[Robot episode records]
········
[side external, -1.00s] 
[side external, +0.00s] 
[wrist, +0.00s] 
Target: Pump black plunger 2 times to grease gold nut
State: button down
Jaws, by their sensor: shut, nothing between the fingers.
········
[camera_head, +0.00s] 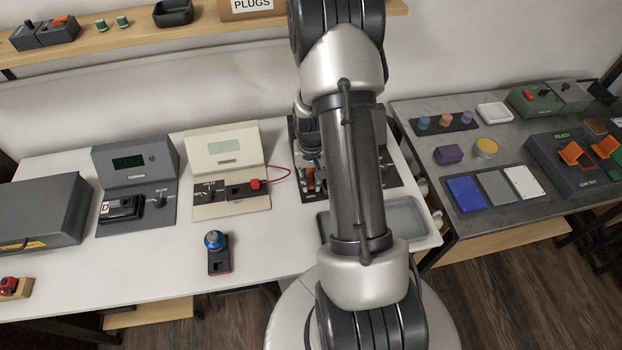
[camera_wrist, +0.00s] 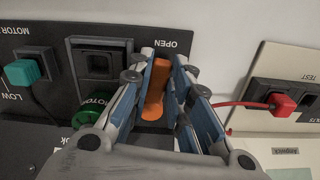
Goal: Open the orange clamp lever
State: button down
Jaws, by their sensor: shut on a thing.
········
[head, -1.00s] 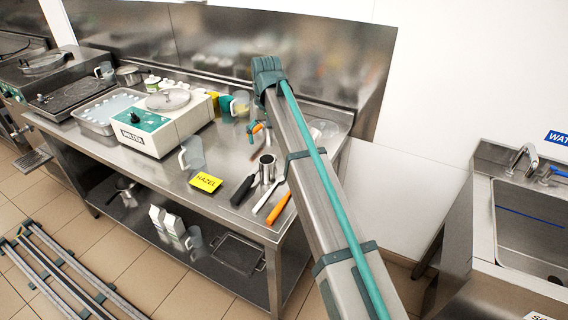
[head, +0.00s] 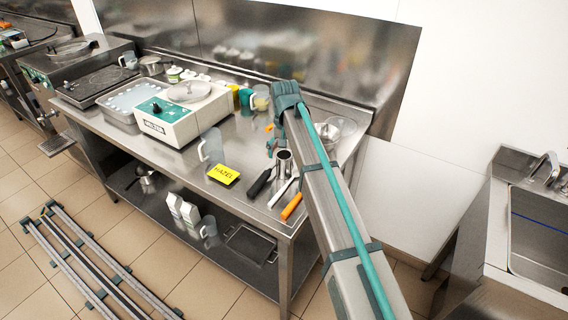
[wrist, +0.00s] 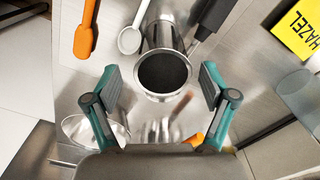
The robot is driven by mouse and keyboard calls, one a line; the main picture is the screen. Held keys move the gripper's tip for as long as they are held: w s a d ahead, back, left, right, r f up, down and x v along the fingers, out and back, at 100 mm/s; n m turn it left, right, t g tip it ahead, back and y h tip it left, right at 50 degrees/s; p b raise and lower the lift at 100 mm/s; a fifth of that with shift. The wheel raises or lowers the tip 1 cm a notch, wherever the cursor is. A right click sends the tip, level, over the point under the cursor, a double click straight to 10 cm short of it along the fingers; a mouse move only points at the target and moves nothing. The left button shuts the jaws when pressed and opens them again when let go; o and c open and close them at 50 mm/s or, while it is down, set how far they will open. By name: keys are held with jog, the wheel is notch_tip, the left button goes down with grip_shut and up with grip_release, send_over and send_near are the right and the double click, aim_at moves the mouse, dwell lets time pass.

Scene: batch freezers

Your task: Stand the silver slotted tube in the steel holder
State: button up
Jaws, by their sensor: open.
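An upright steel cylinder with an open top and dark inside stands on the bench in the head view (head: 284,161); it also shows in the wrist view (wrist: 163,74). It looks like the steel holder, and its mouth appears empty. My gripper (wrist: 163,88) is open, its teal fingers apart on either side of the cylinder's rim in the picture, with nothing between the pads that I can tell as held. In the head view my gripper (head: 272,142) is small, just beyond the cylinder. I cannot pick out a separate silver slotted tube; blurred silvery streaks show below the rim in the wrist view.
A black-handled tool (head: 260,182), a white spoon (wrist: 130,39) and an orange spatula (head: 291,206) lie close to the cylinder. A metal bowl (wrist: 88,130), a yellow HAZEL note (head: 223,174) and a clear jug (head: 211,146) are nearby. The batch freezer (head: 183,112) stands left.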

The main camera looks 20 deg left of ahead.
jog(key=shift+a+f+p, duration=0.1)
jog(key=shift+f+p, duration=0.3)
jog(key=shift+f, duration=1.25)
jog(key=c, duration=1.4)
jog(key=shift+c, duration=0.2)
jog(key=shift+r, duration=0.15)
········
- Written exercise: Copy out every line where the word "external" occurs.

- Result:
[side external, -1.00s] 
[side external, +0.00s] 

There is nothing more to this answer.